Don't worry. I'm sure Celestia has a nice, comfortable spot picked out for Rarity...on the sun.:trollestia:

971893
I very much agree- it was a mishmash of misinformation and trying to make the other pony happy. I didn't mean for Rarity to get so much hate from this. >_> XD I'm glad you don't hate her, though!!! X3

979845
Thank you very much, AL- it means a lot to me. :twilightsmile: I'm very glad you liked it.

1106127
I must ask, though, remembering this story, for a sequel, please?:fluttershysad::raritycry:

988624
Thank you, Nightsflash- I worked really hard on getting the ending just right, with the right amount of disbelief, heartbreak and anger mixed in. After all, if it wasn't a little unexpected, Flutters would have seen it coming, and she could possibly have done something to prevent it. I thank you very much for reading! :twilightsmile:

1090212
LOLOLOLOL because Celestia doesn't want Fluttershy to cry, either? XD Awww c'mon, Rarity doesn't deserve to get sent to the sun!

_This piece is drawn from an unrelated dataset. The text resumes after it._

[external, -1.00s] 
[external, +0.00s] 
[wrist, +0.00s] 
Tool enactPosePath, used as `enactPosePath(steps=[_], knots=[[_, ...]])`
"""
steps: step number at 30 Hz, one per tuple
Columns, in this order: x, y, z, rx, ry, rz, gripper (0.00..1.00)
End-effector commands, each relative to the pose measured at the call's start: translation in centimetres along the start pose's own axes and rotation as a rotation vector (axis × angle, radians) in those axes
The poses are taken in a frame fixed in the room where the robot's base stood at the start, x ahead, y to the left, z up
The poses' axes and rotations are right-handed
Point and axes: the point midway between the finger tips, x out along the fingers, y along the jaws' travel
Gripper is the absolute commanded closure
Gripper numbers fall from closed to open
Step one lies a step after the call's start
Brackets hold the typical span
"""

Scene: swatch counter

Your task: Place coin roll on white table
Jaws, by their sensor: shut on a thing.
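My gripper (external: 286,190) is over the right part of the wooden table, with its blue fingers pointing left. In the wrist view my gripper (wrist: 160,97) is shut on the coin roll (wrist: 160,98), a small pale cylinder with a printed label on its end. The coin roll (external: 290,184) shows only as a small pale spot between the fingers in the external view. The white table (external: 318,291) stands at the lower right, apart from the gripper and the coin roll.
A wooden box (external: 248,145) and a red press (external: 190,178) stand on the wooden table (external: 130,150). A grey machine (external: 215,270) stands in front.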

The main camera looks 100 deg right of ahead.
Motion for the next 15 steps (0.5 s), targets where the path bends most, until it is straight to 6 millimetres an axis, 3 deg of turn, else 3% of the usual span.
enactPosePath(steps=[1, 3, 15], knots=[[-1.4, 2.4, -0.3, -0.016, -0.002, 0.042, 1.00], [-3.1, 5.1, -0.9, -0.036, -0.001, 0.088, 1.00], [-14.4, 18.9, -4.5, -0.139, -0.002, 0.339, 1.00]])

...maybe a couple of seconds on the Moon will cool her off, though... :trollestia:

Sir D4ftP0ny,
I am incredibly new to the MLP:FIM scene, and as such, have only recently discovered the beauty that is Flarity/Rarishy. I hate that it is such a hard ship to come by as they are simply awesome together. I'll stop there before I begin to ramble, but I would like to offer my two cents on your work here.
First, by far, it is the most heart-wrenching piece that I have read to date. I think this mostly due to my personal attachment to this couple. It had some beautiful points, and I agree with you when you said the falling out had some cliche points. However awful the ending (and that is to say the events were awful, not your telling of them), kudos to you, sir, for taking the darker path when many writers take that of the colorful bow tying everything together in a happily-ever-after package. And while I saw tells of repeating themes in some of the lighter points, you pulled me back in by professionally holding the darker spots together with precision and detail (neither overdone, nor underwrote) that made this a truly vicarious read.
My last little critique for you as a writer and not on my personal feelings of the story (as I only chipped the iceberg... I could go on forever about this story); your foreshadowing was not necessarily too strong, but I think I recall three separate instances where you wrote apart from general description and dialogue that the reader can pick up on (you write well enough for them to, at least). I guess I'm saying that from the first instance of foreshadowing (and I would say that the Princess Celestia note was probably the most profound and yet more naturally set into the story) the reader can at that point see the dark clouds on the horizon, smell the rain in the air, and feel the slight shift in winds and temperature... and as the thing progresses, hear the thunder grow and see the lightning flash. To hint that a storm is coming at any point beyond that is almost stating the obvious.
[EDIT: Upon further contemplation of my choice of words, this is not to say that you necessarily stated the obvious with the multiple instances of foreshadowing, per se. I think here, more than anything, you kinda drove home the idea that something REALLY IRREVOCABLY BAD was coming... where many writers may use light foreshadowing as a feint, or more commonly, just a bad bump in the road, I feel like if you had underwritten your own foreshadowing here, the resulting emotional sucker-punch of what happened and Fluttershy's emotional spiral, and the finality of it, etc... would have had a much more profound effect. Take this however you will, this is just some friendly advice from one writer to another :twilightsmile:]
I can only say that I believe Gabriel LaVedier said it best when he said "when it was beautiful, it was very beautiful. When it was sad it was crushing. and it just ended up more crushing than beautiful". I agree with his sentiment on it, though I think I might have accepted the bittersweet ending only a tiny bit better than he did... like teensy weensy... >.>... DON'T EVER DO IT AGAIN! :twilightangry2: (just kidding). Thank you so much for this wonderful story, and I hope to see more from you.